Tony Langham: “There’s not enough magic in financial services”

Alex Sword

Editor

The Financial Services Forum

In the over three decades since it was founded, Lansons has built a reputation management business spanning multiple sectors, with around 70% of its clients in financial services.

As co-founder, CEO (until 2022) and Executive Chair, Tony Langham is a respected thought leader in reputation management. As well as working with numerous clients across many sectors, he also wrote a book in 2018 on the topic, which brought together experts as varied as Martin Lewis, Anthony Horowitz and Dido Harding.

The acquisition at the beginning of October by Team Farner aims to grow Lansons strategically, with the existing management team staying in charge.

Reflecting on three decades at Lansons, Tony tells the Financial Services Forum that what he is most proud of is realising the firm’s vision of “responsible capitalism”. This approach is reflected particularly in much of the company being transferred to colleagues so that at the time of sale, 35 people owned Lansons and only 13% of the money went to Tony and co-founder Clare Parsons themselves.

One of the takeaways from his 2018 book was that reputation proceeds from doing the right thing. What progress does he think financial services has made in the last 30 years?

He prefaces his comments by saying that there is “a lot of good” and that things have improved considerably since he started in the industry in the early 1980s.

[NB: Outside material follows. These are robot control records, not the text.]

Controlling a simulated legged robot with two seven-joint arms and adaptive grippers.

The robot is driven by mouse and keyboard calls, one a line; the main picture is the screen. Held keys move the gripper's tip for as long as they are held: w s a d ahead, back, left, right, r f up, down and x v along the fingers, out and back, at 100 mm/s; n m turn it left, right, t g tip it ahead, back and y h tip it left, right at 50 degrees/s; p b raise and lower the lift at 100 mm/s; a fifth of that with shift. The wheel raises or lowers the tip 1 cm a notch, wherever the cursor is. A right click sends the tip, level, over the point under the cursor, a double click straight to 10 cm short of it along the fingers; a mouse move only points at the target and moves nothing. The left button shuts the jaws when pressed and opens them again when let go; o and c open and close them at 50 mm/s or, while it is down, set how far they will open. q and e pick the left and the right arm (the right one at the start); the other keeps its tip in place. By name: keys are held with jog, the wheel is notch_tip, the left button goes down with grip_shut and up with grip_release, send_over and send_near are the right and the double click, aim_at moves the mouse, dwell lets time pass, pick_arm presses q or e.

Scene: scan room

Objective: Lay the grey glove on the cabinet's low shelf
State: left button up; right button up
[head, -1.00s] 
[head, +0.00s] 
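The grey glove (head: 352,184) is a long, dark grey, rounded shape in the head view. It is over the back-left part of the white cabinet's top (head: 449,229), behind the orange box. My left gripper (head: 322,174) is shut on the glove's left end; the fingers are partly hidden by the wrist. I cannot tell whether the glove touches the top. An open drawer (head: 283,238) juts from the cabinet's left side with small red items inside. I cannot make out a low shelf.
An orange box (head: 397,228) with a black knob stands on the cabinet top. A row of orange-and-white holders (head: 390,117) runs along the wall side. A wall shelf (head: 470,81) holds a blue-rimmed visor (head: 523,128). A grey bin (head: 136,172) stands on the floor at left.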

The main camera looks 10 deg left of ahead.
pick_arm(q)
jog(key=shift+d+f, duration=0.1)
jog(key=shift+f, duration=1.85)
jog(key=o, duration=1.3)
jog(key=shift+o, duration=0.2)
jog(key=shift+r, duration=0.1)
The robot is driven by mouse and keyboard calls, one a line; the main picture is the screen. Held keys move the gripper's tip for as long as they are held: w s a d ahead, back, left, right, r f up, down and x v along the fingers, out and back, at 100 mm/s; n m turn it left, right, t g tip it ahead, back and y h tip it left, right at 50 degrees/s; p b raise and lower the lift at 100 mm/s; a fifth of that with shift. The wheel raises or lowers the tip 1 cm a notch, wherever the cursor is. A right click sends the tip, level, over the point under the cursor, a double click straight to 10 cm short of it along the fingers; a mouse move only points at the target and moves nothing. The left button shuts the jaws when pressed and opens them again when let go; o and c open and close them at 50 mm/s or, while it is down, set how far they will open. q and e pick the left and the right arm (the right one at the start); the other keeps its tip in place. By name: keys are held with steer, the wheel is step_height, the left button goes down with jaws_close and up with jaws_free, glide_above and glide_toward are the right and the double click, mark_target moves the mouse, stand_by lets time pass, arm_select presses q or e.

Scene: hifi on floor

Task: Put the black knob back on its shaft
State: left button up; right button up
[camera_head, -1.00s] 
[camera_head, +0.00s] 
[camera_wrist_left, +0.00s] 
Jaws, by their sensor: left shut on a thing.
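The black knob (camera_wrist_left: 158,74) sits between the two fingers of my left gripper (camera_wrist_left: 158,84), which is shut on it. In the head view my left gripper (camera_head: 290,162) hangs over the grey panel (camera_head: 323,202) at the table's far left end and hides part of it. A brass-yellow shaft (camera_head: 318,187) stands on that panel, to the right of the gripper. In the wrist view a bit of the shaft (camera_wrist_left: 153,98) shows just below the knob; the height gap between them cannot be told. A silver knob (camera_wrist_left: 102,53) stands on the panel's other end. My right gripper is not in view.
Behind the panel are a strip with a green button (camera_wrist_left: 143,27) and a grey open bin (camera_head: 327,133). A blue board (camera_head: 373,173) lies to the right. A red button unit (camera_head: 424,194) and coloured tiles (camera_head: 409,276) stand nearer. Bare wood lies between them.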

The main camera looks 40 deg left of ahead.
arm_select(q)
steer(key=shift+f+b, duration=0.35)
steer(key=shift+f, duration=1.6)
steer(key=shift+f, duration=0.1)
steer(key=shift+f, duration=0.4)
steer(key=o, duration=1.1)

Tony singles out some brands in the industry as having established strong reputations, such as Hargreaves Lansdown, St. James’s Place, Phoenix Group, Invesco and Fidelity.

But where the sector is still going wrong is it hasn’t necessarily learned to cater to both sides of the brain, the rational and emotional, or “logic and magic” as he calls it.

“There’s too much logic and not enough magic in financial services,” he says, citing Microsoft versus Apple as two archetypal companies who major on logic and magic respectively.

“Financial services has fewer Apples and more Microsofts.”

In the automotive sector, for example, he explains that Tesla is what has forced car companies to become progressive. While banks may have to respond to Monzo and Revolut, “no-one’s really made magic happen in the sector to the point where it’s made everyone else change.”

He notes that people do for example trust banks to look after their money, which shouldn’t be taken for granted when compared to some other countries, even if they don’t trust them to give them the financial advice to make the most of their life and their retirement.

“They do trust them at the core level. They do trust the bank to keep their money, look after it safely, pay it out and protect them from scams and fraud.”

Overall, though, he does think things have gone “a bit too slowly” on some issues of culture. Tony accepts that implementing these kinds of changes is easier said than done and advocates building a culture around metrics. But why has progress been slow?

“I’m inclined to say it’s our reluctance to admit that we live in a patriarchy and a world of white privilege. It’s the patriarchal society that’s at the root of those things still happening.”

The other challenge has been that improvements in some aspects of the industry’s culture has led to other unintended consequences. For example, he says that making it so banks can’t fail also means that there are no 100% mortgages, which has made it harder for people to get on the housing ladder.

He notes how, elsewhere in the market, the absence of banks from certain types of lending also let to payday loans filling the gap which banks had vacated.

Tony is sceptical about the potential of regulation to help the industry improve. Rather than choosing either rules-based or looser principles-based regulation, the FCA is trying to do both, which makes it “incredibly difficult for the industry to get better”.

For his part, Tony says he would prefer “looser principles-based regulation with a very tough sanctions regime.”

Looking ahead, Tony sees his main focus as client work. He stepped down as CEO of the business at the start of 2022, handing over to Gordon Tempest-Hay, freeing up several hours per day.

One current client is Link Fund Solutions, currently intending to distribute up to £230 million to investors in the former Woodford Equity Income Fund after its collapse a few years ago. Lansons is integrally involved in all aspects of communication around the proposed Scheme of Arrangement.

He’s also working with Atom Bank, the challenger established in 2013, which he says is “the largest organisation that we know of in Britain that allowed everyone to move to a four-day week while retaining their existing salaries.”

Tony says he is more interested in what’s next than in reflecting on the past.

“I hate looking back – I’ve never done it. I always look forward. I’m looking forward now as well, to a new life as Lansons Team Farner.”